Dan Wambaugh referred me to the Emerging Civil War website after he published a short article in the May 2018 blog. Since then, I’ve enjoyed returning to the site to read contributions by other authors. I’ve discovered a series of articles written by Robert Wilson, whose great grandfather was George Augustus Marden, who enlisted in the 2nd USSS, then was transferred to serve on the staff of Col. Hiram Berdan. To make it easier for the reader, I’ve arranged the articles in a chronological order from when Marden arrives at Camp of Instruction outside Washington DC, to his last letters following the Gettysburg campaign.

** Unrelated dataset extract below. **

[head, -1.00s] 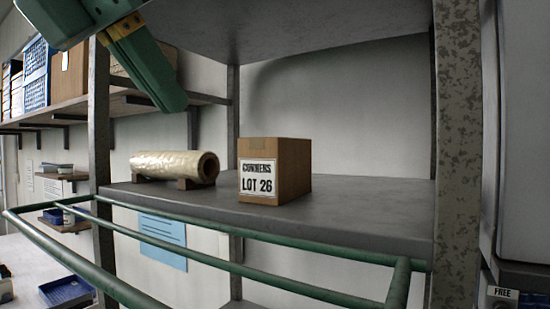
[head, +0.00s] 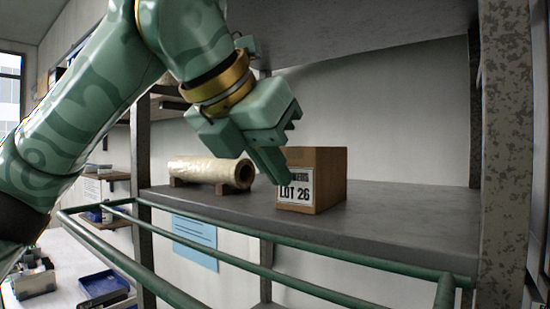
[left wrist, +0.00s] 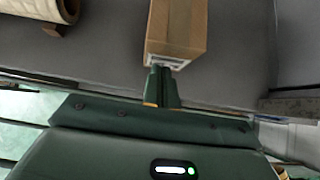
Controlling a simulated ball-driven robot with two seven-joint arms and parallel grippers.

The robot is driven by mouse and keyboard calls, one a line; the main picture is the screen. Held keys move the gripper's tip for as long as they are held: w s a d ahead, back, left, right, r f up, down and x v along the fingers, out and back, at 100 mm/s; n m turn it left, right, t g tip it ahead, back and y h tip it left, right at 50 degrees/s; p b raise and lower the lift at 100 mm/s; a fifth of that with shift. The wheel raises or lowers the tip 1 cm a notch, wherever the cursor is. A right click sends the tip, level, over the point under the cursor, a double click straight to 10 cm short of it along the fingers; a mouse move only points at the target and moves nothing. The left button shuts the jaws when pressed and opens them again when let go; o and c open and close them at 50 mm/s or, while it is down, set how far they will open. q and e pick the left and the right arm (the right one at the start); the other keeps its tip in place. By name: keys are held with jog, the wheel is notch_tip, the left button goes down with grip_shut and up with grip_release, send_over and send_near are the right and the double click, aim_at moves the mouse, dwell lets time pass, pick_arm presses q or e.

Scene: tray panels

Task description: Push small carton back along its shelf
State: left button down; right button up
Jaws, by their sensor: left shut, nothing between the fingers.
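The small carton (head: 331,178) is a brown box with a white "LOT 26" label, upright on the grey shelf (head: 390,205) near its front edge. In the left wrist view the carton (left wrist: 178,25) lies just beyond the fingertips. My left gripper (head: 284,180) is shut and empty, at the carton's front left, hiding part of the label. In the left wrist view its closed fingers (left wrist: 161,75) point at the carton's labelled face; I cannot tell if they touch it. My right gripper is not in view.
A cream roll (head: 210,171) rests on wooden blocks left of the carton. A green rail (head: 270,238) runs in front of the shelf. Metal posts (head: 505,150) stand at the sides, and another shelf is overhead. The shelf behind and right of the carton looks clear.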

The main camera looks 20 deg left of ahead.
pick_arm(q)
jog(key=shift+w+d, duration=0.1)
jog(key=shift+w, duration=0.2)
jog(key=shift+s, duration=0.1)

Author Wilson provides an excellent historical overview of the events that his ancestor and the Sharpshooters experienced, then adds George’s personal perspective and opinions on the situation.

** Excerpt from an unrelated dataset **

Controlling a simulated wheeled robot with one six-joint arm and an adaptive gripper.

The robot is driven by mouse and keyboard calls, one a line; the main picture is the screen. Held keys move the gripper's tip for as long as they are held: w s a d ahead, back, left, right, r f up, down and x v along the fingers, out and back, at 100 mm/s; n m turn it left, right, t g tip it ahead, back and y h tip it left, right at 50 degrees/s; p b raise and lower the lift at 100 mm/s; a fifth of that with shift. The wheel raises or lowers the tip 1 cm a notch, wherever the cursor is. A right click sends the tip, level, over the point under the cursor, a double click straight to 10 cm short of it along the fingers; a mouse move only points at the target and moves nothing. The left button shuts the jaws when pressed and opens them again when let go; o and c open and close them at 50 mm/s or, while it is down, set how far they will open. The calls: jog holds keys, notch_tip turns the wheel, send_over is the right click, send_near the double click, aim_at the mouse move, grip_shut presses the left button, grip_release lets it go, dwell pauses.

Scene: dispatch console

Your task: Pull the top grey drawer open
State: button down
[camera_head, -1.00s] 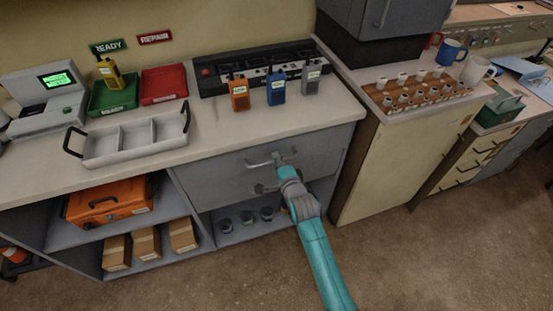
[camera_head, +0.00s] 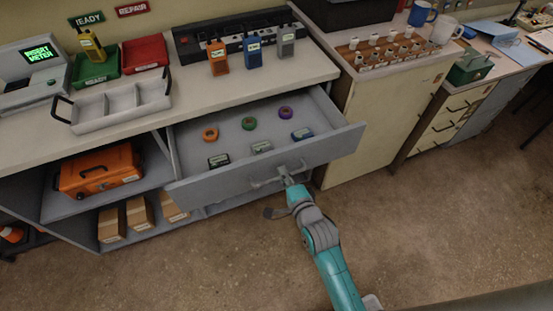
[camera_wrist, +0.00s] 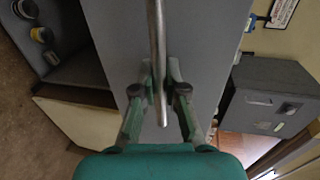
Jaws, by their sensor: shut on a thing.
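The top grey drawer (camera_head: 255,172) stands well open out of the counter in the head view. It holds several small items: orange, green and purple rings, and dark, grey and blue small boxes. My gripper (camera_head: 287,180) is at the bar handle on the drawer's front, right of its middle. In the wrist view my gripper (camera_wrist: 163,88) has its two fingers on either side of the metal bar handle (camera_wrist: 156,40), shut on it. The grey drawer front fills the middle of the wrist view behind the handle.
On the counter stand three radios (camera_head: 253,55), a grey divided tray (camera_head: 115,105), and green and red bins (camera_head: 145,53). Below left are an orange case (camera_head: 98,172) and brown boxes (camera_head: 140,213). The floor (camera_head: 420,225) at the right is clear.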

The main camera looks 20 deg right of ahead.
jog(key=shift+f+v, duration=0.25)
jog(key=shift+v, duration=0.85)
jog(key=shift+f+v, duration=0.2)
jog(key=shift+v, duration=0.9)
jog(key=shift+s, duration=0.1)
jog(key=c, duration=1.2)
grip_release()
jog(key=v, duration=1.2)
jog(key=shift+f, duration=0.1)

Here is the Emerging Civil War introduction to the author: Robert (Rob) Wilson, M.Ed., lives in Western Massachusetts and works as a part-time consultant for the National Park Service at the Springfield Armory National Historic Site in Springfield, MA. He recently retired from a 20 year career at the Veterans Education Project (VEP), a non-profit group that trains military veteran volunteers from WWII through to Afghanistan and Iraq.

Currently Rob is in the process of reading, transcribing and writing about his great grandfather’s unpublished Civil War correspondence. His ancestor, George Augustus Marden, volunteered for the 2nd U.S. Sharpshooters Regiment, served from late 1861 to late 1864 in the Army of the Potomac, and wrote home about seminal events of the war such as the Peninsula Campaign, Fredericksburg, Chancellorsville and Gettysburg.


Deliver Me From Anymore Southern Winters. Posted on January 31, 2017.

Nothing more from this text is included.